▶ Aim
State only how many lines below include the string "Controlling".

──────── Data entries

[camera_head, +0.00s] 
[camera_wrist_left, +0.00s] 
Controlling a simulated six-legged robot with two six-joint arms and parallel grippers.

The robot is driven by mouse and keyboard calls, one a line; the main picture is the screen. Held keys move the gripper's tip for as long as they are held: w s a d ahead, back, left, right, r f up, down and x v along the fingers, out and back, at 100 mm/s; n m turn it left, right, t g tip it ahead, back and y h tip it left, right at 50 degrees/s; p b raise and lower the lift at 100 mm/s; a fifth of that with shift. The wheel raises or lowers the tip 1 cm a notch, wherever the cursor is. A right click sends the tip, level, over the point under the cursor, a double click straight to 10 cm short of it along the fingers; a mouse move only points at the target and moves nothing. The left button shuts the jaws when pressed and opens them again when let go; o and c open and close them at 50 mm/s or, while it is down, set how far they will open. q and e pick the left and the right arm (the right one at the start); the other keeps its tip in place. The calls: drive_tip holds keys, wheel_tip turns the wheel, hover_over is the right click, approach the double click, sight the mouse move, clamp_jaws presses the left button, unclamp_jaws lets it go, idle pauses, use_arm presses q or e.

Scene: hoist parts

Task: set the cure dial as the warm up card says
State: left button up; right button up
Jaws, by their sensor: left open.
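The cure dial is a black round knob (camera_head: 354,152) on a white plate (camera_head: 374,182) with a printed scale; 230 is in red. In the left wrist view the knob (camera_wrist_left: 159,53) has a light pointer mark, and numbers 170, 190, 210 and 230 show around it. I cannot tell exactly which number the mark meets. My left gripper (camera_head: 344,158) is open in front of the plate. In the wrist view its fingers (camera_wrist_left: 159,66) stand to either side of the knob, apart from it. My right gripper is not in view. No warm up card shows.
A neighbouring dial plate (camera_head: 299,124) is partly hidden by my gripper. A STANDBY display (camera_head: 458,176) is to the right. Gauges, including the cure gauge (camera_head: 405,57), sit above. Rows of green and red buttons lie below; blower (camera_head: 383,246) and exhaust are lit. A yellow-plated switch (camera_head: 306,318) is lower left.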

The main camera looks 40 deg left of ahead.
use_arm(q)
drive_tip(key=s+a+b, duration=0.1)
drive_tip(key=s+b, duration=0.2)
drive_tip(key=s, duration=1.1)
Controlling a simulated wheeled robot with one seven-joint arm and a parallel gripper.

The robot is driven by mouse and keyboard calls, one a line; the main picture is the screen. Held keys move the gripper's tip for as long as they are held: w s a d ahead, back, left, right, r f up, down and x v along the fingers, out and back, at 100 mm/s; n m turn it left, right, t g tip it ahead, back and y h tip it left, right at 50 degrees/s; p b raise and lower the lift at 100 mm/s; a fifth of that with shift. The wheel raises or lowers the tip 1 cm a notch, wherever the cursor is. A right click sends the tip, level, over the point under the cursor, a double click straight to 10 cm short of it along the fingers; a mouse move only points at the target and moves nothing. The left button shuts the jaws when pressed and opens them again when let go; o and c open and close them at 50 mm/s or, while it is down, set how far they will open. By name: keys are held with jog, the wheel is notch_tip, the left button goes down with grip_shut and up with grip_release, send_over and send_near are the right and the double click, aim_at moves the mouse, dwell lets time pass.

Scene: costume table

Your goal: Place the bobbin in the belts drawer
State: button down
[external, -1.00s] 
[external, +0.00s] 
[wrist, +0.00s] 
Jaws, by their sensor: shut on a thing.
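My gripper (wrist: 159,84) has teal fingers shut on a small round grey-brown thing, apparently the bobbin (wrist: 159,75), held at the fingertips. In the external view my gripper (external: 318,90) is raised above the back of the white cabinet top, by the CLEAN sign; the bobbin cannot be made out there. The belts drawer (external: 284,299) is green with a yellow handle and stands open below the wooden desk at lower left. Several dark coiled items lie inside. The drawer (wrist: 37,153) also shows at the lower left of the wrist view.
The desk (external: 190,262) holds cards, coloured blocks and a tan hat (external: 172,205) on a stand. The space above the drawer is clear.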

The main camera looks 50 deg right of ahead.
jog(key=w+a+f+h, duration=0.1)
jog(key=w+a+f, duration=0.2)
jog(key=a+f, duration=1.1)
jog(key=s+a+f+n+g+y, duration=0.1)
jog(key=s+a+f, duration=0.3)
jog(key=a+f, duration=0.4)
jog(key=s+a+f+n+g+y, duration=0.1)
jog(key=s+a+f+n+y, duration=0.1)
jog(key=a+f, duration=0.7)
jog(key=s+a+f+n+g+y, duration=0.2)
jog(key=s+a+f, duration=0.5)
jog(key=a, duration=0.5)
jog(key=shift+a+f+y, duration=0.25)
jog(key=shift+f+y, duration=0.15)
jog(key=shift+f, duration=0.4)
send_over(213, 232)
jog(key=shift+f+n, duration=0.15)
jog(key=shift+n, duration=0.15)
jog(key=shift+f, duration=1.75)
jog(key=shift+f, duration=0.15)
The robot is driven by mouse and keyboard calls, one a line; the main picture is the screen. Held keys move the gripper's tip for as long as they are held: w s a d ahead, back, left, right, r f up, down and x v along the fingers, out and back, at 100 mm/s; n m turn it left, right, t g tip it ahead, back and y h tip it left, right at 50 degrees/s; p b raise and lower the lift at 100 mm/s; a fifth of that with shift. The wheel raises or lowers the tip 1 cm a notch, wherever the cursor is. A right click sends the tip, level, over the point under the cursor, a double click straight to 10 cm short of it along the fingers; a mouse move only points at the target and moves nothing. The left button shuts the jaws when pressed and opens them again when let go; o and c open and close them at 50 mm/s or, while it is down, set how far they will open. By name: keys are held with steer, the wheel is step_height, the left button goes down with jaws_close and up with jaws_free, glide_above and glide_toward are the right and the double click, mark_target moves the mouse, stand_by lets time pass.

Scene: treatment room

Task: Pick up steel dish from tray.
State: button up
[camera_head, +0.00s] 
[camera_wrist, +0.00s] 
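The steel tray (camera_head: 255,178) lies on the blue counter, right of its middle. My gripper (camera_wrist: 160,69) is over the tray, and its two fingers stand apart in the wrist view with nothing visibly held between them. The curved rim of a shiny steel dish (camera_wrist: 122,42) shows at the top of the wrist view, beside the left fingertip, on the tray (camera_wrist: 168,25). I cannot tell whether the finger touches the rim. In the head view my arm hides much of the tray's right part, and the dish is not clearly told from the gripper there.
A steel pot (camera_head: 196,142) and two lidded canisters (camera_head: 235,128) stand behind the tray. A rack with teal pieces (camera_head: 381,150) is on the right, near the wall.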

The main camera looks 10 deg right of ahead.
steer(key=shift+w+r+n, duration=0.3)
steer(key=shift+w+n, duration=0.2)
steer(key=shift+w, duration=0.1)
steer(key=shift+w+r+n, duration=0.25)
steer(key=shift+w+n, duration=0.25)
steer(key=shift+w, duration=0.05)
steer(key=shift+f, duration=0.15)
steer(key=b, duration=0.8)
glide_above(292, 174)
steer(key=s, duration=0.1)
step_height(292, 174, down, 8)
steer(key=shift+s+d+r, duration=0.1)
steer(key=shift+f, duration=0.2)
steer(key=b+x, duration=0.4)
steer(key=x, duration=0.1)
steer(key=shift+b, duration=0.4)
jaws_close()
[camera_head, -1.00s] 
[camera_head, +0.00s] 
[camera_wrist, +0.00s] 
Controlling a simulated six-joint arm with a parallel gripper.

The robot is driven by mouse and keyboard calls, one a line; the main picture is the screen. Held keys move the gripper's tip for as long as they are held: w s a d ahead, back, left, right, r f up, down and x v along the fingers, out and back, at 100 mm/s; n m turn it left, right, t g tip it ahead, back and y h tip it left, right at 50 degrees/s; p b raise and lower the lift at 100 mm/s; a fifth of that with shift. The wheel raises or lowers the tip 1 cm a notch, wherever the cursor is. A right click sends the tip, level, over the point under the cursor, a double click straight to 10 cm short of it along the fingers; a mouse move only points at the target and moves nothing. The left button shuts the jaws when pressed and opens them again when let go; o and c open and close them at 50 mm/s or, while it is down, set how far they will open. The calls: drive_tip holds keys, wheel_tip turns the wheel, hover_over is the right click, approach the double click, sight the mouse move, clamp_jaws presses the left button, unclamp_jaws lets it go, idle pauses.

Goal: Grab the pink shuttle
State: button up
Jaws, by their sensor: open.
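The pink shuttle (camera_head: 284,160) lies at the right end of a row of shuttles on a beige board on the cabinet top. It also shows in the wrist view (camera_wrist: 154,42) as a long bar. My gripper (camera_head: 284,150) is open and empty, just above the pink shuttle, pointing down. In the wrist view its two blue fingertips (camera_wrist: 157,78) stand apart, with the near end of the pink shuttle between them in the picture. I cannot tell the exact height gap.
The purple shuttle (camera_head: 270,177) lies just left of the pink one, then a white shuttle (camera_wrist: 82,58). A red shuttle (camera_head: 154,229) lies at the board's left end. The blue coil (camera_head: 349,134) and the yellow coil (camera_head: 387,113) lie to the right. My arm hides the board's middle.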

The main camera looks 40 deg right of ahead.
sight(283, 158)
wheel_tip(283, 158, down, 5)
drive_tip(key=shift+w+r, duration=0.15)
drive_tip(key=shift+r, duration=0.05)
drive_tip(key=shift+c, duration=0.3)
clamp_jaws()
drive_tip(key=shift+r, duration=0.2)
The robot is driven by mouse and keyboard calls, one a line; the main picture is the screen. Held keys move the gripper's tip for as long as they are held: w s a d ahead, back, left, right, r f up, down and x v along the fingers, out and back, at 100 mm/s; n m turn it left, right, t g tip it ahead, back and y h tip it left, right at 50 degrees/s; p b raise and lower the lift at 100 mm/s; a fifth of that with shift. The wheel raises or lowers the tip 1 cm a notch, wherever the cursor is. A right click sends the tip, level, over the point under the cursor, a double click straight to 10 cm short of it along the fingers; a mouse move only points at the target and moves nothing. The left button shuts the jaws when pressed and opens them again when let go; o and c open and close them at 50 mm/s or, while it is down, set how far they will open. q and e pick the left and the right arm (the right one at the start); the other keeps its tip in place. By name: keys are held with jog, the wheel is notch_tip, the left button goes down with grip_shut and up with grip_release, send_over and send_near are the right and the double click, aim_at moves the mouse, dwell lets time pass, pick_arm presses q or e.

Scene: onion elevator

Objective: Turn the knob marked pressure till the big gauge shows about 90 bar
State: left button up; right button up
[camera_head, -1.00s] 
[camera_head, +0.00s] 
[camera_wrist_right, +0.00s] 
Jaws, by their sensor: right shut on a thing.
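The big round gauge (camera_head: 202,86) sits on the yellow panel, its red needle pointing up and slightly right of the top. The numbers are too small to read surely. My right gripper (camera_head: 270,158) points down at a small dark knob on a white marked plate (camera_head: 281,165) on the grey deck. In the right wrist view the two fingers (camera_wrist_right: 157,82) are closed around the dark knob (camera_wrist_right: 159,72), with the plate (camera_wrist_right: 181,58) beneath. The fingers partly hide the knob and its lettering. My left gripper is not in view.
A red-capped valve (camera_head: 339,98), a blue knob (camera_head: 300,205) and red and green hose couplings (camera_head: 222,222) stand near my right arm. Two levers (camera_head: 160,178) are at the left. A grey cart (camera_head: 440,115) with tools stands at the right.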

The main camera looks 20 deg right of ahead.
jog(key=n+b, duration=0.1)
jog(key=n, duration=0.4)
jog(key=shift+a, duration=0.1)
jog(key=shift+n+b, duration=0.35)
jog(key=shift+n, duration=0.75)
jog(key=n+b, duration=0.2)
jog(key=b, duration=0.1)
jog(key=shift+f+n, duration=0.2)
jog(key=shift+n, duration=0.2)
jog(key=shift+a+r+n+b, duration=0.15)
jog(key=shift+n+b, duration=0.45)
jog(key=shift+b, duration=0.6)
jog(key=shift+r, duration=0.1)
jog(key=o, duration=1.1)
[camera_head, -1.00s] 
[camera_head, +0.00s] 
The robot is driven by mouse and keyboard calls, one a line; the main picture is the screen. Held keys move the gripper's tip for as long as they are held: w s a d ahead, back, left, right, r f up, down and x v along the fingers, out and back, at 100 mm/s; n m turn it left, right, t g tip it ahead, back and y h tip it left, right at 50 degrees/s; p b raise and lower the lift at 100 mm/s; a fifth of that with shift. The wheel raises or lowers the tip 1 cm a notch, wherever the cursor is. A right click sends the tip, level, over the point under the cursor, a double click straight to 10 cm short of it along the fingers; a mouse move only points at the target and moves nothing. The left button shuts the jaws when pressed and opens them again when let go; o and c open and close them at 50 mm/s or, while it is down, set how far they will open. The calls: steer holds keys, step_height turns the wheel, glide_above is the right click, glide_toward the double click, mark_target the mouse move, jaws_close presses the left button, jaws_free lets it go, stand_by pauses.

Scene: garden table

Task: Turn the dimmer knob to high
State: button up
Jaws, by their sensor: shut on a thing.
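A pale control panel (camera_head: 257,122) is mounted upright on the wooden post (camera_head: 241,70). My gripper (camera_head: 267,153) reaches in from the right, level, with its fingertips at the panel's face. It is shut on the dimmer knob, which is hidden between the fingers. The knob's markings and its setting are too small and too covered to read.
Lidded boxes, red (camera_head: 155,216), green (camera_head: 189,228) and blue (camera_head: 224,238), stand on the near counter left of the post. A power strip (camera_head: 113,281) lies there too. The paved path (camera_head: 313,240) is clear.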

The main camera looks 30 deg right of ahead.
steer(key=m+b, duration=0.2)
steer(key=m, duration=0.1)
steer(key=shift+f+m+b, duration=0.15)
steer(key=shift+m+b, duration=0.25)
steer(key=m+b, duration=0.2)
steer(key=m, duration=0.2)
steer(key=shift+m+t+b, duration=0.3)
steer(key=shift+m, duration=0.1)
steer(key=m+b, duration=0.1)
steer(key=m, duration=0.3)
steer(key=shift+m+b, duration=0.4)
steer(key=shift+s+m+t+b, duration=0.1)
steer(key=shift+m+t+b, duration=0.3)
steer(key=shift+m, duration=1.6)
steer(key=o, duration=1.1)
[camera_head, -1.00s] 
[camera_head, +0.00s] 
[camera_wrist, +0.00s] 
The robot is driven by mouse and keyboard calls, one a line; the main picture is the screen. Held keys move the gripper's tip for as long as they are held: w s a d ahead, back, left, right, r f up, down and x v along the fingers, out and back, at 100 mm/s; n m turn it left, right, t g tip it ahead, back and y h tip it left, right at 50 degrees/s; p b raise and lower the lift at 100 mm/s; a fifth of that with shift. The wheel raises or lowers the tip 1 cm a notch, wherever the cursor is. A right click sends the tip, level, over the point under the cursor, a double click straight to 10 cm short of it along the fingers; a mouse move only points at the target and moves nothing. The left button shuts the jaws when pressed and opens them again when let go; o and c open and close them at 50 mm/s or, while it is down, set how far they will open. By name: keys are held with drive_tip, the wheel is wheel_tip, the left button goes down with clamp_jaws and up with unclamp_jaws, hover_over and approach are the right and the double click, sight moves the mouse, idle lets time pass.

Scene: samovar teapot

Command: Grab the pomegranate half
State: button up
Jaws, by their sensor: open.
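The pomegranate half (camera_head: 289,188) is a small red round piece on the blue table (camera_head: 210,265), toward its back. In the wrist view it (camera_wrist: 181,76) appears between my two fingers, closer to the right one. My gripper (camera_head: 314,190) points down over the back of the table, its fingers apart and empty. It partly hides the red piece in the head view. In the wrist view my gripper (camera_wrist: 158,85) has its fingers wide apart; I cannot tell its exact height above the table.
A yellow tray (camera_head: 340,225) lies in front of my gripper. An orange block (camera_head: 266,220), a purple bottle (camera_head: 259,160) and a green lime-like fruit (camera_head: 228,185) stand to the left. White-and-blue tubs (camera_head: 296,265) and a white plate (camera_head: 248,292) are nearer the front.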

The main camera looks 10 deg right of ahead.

────────────────

▶ Solution
3